Yes!  Some of these organizations provide much larger loans and some provide smaller loans (the micro-finance model), but many of them don’t provide opportunities for friends and neighbors to contribute to small businesses. At Oregon’s Kitchen Table, we partner with organizations that work directly with small business owner(s) to qualify them for a microloan (and work with them to ensure the loan is paid back) and then provide an online platform to allow any Oregonian to invest in their fellow Oregonians.  We hope that microlending can serve as a foundation to help small Oregon businesses gain access to capital as they grow - whether its accessing larger loans from banks or from government agencies like Business Oregon or the SBA. 
Why are you partnering with Community Sourced Capital? What about other microlending partners?

Community Sourced Capital is a certified B-corporation based in the Pacific Northwest (one of their offices is in Portland, Oregon).  In talking with many other microlending or microfinancing entities, we were often pointed to Community Sourced Capital as a strong, regional partner with a proven track record that provides an online platform.  We’re continuing to seek out partnerships with other organizations who will be a good fit for this approach to crowdfunded microlending.  Let us know if you have any ideas!

How can I start a microlending campaign for my business or a business I know?

Currently, Oregon’s Kitchen Table’s microlending portal acts as a gateway for Oregonians to find small businesses in Oregon to invest in.  We feature the current crowd funded micro lending campaigns through Community Sourced Capital.  If you’re a small Oregon business or entrepreneur, we recommend you contact Community Sourced Capital directly to find out about whether crowdfunded microlending is right for you.  We are happy to help put you in contact with CSC as well! 

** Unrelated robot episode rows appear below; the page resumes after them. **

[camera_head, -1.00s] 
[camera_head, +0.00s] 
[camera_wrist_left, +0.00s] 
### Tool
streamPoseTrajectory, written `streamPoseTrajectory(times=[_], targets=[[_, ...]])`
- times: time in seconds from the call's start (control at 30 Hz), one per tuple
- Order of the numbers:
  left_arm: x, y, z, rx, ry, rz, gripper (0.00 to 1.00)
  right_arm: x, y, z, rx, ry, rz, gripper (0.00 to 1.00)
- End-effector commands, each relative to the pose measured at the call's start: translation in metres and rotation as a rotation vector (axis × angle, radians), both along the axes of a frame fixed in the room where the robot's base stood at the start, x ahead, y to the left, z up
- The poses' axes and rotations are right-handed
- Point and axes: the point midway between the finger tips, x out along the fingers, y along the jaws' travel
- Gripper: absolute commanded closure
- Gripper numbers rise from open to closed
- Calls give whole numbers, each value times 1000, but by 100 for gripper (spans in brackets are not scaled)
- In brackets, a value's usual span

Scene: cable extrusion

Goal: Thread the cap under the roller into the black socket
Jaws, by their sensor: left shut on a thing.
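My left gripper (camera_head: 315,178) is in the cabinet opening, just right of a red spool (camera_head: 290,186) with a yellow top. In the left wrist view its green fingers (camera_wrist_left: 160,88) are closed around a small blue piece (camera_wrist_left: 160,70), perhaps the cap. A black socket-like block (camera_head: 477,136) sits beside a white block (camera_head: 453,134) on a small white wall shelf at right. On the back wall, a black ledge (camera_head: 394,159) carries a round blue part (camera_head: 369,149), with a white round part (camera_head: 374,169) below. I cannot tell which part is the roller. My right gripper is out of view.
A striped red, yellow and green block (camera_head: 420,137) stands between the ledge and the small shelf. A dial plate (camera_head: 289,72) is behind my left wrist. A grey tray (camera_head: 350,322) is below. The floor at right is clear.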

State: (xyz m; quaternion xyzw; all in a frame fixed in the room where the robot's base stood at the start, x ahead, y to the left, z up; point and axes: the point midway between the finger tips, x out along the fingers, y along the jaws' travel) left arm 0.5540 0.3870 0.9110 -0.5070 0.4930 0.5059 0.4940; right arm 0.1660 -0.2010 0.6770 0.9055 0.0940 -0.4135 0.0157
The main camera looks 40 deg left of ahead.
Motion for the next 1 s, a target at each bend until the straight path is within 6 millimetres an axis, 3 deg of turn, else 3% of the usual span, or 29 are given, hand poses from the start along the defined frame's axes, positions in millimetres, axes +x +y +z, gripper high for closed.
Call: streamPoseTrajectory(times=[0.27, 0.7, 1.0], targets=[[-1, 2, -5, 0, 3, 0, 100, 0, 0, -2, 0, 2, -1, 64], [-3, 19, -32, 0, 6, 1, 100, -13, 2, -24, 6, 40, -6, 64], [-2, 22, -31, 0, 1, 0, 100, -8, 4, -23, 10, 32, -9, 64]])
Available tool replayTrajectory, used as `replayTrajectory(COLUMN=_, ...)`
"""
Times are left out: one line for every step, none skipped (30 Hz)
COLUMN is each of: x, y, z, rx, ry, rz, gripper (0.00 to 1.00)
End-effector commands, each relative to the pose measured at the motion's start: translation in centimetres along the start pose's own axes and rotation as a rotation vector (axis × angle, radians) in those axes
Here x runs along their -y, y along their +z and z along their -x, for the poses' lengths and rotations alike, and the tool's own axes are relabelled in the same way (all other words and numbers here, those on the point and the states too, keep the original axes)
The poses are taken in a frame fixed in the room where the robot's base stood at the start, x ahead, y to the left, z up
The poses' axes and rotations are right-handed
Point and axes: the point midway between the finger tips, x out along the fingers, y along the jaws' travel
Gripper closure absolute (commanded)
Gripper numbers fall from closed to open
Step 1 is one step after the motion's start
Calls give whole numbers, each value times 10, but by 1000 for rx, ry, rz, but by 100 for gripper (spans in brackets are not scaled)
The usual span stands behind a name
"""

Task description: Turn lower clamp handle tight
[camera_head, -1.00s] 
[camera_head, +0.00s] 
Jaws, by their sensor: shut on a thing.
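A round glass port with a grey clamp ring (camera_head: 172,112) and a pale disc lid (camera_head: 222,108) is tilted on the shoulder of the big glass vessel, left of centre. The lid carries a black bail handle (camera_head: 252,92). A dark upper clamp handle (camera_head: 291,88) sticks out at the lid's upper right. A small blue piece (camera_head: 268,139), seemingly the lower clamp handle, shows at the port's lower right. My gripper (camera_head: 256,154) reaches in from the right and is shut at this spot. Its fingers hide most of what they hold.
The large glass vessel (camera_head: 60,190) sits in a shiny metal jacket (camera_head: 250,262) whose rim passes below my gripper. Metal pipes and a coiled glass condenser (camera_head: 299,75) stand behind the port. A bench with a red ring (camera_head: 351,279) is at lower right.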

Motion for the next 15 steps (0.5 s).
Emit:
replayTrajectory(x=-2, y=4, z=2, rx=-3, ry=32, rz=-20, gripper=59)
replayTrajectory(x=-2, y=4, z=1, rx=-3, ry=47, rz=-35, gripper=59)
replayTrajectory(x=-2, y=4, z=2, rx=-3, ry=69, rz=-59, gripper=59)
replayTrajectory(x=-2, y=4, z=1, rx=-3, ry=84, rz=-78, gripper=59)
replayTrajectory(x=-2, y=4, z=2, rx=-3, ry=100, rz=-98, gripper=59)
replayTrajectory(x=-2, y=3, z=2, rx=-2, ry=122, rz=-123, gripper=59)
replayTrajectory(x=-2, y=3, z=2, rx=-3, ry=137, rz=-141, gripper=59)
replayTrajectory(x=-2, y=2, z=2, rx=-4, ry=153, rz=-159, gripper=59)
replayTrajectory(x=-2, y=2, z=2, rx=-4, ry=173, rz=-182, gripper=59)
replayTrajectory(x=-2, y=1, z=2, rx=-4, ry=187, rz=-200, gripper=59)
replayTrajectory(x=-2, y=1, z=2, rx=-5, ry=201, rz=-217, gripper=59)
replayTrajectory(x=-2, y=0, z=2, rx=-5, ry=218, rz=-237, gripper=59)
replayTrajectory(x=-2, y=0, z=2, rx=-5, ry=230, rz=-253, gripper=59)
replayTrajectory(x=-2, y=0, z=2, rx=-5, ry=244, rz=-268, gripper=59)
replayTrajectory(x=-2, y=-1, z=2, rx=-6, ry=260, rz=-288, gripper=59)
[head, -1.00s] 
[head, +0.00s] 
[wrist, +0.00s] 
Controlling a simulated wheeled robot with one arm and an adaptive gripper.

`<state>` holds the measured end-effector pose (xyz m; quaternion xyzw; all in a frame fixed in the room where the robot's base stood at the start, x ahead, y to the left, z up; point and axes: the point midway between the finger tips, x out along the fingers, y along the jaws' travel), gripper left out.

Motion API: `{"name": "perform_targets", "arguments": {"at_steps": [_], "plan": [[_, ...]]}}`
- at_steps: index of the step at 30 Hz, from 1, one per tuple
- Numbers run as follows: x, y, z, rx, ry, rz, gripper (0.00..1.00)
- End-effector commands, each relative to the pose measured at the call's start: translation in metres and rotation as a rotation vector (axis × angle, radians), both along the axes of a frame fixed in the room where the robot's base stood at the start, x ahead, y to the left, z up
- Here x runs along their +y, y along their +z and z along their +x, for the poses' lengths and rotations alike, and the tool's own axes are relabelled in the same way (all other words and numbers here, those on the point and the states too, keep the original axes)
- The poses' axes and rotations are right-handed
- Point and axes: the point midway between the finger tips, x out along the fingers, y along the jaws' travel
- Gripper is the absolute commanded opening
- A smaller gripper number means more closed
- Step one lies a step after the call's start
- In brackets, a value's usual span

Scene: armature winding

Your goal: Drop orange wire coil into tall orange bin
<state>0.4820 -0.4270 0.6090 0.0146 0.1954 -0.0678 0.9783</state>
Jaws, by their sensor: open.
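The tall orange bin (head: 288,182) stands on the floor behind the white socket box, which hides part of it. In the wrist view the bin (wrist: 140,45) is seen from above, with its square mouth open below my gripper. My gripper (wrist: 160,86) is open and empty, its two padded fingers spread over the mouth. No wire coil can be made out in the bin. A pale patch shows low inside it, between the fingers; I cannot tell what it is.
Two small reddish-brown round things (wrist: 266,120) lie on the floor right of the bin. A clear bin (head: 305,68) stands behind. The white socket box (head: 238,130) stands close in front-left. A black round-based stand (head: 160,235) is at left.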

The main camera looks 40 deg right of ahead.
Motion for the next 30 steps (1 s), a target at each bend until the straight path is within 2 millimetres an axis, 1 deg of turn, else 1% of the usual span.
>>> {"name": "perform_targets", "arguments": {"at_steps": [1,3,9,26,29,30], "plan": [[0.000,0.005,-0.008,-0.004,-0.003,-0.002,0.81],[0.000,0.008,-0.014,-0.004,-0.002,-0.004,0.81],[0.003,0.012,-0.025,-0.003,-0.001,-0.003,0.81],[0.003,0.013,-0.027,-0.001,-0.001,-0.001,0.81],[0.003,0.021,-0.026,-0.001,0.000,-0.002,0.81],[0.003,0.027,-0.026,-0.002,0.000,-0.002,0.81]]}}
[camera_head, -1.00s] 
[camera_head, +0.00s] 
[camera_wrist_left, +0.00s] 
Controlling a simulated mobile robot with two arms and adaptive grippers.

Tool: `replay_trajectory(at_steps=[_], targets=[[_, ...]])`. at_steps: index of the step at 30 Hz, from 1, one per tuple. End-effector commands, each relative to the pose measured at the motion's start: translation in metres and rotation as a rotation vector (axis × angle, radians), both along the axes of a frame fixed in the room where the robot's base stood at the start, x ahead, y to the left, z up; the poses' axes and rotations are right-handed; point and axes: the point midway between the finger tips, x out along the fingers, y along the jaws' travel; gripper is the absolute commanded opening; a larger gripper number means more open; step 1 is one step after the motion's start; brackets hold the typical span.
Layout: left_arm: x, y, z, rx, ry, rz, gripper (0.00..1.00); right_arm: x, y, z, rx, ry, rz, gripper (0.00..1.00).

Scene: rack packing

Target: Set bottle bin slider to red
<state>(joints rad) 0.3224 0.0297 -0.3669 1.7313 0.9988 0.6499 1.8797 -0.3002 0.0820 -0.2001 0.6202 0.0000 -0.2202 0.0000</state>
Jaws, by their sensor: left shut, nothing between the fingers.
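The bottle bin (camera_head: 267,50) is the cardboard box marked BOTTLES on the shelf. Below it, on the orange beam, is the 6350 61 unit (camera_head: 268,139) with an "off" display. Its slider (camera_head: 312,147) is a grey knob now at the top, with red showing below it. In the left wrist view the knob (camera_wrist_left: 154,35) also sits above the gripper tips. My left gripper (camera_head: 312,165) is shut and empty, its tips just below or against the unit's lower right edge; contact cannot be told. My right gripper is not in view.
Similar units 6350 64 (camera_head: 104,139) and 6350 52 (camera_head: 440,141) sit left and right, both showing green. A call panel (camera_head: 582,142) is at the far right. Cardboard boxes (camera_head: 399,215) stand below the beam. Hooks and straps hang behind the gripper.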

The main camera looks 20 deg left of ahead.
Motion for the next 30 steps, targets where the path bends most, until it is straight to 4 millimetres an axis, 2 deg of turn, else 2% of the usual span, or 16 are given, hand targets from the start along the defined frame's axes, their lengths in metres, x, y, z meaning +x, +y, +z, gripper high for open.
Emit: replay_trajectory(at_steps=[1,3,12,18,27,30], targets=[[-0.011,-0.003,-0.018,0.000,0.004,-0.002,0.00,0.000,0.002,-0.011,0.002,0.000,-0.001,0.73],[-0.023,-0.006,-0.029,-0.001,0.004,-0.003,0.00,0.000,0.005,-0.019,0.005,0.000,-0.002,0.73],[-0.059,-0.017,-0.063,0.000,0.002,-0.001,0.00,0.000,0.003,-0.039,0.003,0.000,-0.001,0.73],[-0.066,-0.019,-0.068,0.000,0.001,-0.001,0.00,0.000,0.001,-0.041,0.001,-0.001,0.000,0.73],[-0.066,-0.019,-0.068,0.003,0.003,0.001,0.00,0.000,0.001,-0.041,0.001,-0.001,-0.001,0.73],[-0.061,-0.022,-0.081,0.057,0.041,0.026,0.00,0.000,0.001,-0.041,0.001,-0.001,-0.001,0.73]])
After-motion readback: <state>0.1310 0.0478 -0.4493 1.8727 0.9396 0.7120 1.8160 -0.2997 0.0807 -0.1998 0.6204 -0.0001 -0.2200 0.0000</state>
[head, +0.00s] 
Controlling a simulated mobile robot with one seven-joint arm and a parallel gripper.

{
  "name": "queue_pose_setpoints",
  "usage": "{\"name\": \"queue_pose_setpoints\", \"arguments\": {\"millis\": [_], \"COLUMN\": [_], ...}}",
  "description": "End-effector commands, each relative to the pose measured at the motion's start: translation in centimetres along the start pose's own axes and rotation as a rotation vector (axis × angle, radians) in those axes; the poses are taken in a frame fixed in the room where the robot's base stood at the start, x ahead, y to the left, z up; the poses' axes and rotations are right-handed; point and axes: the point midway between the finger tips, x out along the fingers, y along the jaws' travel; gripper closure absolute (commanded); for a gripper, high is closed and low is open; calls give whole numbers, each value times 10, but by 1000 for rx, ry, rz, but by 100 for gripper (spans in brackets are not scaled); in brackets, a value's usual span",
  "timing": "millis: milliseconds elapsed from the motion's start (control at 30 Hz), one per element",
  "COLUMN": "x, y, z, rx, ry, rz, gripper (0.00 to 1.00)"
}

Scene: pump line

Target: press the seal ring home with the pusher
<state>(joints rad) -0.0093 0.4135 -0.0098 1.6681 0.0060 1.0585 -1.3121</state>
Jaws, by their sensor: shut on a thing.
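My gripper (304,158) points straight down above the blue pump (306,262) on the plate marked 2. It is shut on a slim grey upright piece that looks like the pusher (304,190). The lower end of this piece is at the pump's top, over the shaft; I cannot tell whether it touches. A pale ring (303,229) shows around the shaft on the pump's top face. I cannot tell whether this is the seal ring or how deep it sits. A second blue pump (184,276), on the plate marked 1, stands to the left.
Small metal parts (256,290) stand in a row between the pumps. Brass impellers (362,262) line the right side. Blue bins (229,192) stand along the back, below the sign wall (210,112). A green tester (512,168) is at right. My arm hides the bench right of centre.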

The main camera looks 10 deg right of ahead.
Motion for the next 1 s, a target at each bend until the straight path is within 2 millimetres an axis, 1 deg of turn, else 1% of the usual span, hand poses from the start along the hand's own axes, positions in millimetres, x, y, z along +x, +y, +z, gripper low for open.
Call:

Do you have any criteria for what kinds of campaigns you post?

Currently, we highlight Oregon small businesses and entrepreneurs who have gone through a vetting process with Community Sourced Capital. CSC reviews a company's campaign to check for financial integrity and community connection. This includes seeing a demonstrated history of sales, and checking for any significant amounts of debt which could compromise the ability to repay a loan. The ultimate approval for these loans comes from community members like you who decide whether or not to contribute money to a campaign. This is a demonstration of social capital -- whether or not a community trusts a particular small business with their money.

How do people find out about the microlending opportunities on Oregon’s Kitchen Table?

Currently, Oregon’s Kitchen Table has over 13,000 members from across the state who have taken their seat at the table.  And the number continues to grow - join now if you haven't already.  We share opportunities for engagement - whether it’s a consultation on an important decision in the state or your community, a civic crowdfunding campaign, or new crowdfunded microlending campaigns - with the folks who have joined Oregon’s Kitchen Table. 

What do I get in exchange for my investment?

These are zero-interest loans. According to Community Sourced Capital, “Interest-bearing investments are expensive and hard to sell. It rarely makes sense for small loans. Squares were designed so that everyone could participate in community finance -- zero-interest lending makes that possible today. Squares are an affordable way for small businesses to access small amounts of capital. These are the sizes of loans that are nearly impossible to get from traditional sources like banks.” 

What are squares and squareholders exactly?

Community Sourced Capital uses these terms for the loans and the folks who provide small pieces of each loan.  The term “Squares” are used for $50 pieces of a loan to a business in your community. Buy 4 Squares, lend $200. Squares are in-between donating and investing. Although Squares do not return interest to lenders, they can still be repaid in full. Squareholders are what Community Source Capital calls, “the providers of capital to small businesses they know and love.” So if you buy a Square and lend it to a small business through microlending, you’re a Squareholder.

How is the money collected and distributed?  How do I know I’ll get my money back? 

The money for microlending on Oreogn’s Kitchen Table is collected and distributed by Community Sourced Capital. Although these are zero-interest loans, our intention is that they are repaid in full.  Every time a business makes a repayment on their loan, that repayment is divided and paid into every participating lender’s online account. Squareholders receive a notice of repayments at the beginning of every month alongside a short update from the business. Squareholders can withdraw the balance of their account at any time or use their balance to buy Squares for another business listed by Community Sourced Capital.